** Start of Given entries **

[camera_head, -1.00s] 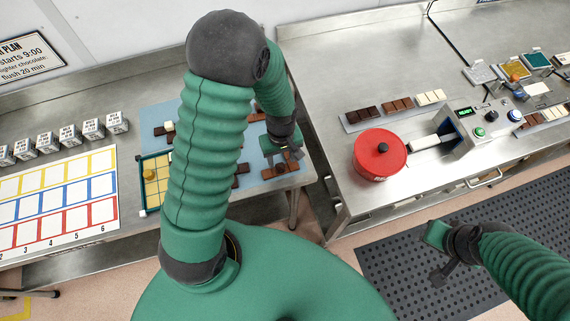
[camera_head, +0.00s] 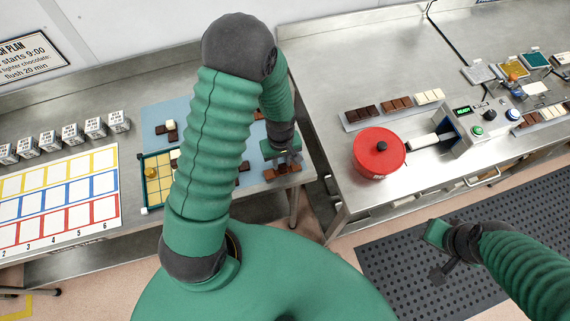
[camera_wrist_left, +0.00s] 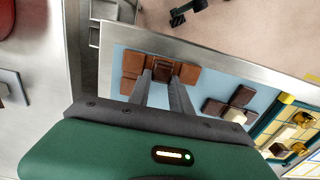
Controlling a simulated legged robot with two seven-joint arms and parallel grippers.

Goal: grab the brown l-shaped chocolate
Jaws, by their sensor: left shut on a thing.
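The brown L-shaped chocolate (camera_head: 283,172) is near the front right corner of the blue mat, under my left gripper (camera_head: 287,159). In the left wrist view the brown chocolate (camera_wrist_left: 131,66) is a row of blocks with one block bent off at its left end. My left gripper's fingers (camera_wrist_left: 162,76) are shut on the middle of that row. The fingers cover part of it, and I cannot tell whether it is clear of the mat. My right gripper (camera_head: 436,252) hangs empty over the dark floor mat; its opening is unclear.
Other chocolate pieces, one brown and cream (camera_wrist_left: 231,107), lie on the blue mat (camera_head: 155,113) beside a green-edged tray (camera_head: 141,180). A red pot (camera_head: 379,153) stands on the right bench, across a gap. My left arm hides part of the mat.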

** End of Given entries **
** Start of Given entries **

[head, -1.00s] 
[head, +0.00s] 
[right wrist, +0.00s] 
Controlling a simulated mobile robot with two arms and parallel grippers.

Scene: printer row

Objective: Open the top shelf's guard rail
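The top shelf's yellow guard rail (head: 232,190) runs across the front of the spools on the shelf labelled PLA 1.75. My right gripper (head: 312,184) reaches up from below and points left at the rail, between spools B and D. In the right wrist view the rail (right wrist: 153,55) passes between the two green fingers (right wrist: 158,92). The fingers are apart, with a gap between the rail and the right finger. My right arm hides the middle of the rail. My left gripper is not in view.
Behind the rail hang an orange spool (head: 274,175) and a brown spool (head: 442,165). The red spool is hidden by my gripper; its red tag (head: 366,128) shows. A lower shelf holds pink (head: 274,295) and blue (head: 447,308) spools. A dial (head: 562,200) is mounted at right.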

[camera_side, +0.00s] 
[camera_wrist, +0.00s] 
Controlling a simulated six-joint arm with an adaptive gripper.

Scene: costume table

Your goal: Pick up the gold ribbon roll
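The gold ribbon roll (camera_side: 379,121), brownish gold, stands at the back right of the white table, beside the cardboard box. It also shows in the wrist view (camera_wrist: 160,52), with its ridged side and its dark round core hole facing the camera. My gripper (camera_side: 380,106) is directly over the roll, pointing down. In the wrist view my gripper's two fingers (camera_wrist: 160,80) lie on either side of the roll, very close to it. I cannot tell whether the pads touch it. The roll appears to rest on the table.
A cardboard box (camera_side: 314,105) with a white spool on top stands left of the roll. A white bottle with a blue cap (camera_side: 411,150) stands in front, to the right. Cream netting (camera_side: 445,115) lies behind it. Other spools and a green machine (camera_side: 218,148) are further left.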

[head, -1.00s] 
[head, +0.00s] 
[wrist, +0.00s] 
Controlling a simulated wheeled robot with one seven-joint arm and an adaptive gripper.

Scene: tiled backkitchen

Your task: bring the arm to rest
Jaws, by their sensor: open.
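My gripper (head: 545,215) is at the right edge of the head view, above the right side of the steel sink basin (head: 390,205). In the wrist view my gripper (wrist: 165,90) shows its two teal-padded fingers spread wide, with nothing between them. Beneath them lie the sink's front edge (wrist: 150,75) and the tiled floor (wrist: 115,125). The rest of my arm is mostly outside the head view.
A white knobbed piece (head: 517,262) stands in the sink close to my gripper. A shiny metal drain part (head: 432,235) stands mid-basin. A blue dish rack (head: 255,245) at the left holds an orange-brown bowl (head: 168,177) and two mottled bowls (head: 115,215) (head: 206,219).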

** End of Given entries **
** Start of Given entries **

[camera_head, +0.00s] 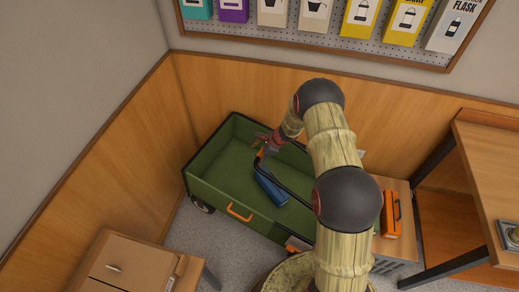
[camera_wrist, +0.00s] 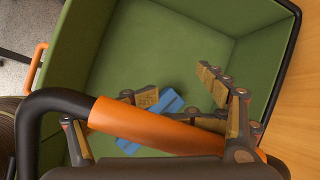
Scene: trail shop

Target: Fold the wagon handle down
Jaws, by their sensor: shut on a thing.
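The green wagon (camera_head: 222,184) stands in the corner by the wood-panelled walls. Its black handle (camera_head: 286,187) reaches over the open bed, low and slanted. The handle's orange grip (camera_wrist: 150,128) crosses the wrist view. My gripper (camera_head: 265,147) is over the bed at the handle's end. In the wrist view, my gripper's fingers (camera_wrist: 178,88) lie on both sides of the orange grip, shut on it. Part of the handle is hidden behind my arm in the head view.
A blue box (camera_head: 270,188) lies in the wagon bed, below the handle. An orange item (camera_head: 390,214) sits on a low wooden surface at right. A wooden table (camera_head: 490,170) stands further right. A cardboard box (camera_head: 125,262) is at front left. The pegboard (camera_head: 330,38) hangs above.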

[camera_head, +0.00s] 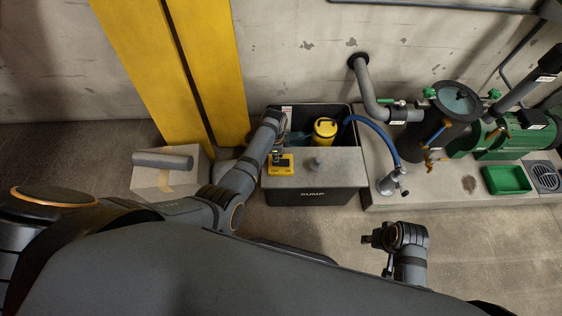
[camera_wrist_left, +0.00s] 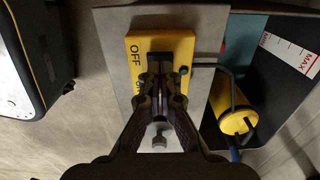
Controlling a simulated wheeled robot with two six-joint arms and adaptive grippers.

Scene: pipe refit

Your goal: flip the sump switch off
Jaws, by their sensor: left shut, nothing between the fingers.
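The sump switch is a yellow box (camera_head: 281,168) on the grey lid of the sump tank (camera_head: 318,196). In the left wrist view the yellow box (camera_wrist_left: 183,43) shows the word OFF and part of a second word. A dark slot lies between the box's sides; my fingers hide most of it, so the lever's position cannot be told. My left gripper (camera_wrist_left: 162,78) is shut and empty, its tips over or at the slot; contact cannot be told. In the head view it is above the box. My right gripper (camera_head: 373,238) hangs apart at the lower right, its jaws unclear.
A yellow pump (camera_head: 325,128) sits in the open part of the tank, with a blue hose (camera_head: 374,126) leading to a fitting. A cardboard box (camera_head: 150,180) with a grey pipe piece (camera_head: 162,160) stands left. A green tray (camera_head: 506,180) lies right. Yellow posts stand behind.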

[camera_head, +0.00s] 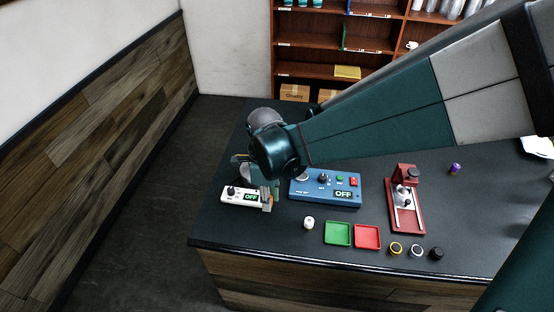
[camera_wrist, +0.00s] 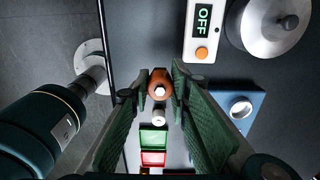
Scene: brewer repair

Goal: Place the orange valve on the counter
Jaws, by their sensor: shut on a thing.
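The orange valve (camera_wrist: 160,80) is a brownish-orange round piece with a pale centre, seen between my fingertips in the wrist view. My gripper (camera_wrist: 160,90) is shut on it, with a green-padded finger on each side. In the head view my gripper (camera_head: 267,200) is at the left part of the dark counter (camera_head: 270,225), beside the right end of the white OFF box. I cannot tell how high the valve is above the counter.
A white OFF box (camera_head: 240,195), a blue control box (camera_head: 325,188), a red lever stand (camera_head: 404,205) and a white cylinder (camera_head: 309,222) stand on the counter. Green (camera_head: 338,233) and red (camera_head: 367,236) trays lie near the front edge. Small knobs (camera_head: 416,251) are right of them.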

** End of Given entries **

Your task:
Look through the records and gather each line with the word "joint".

Finished answer:
Controlling a simulated legged robot with two seven-joint arms and parallel grippers.
Controlling a simulated six-joint arm with an adaptive gripper.
Controlling a simulated wheeled robot with one seven-joint arm and an adaptive gripper.
Controlling a simulated wheeled robot with two six-joint arms and adaptive grippers.

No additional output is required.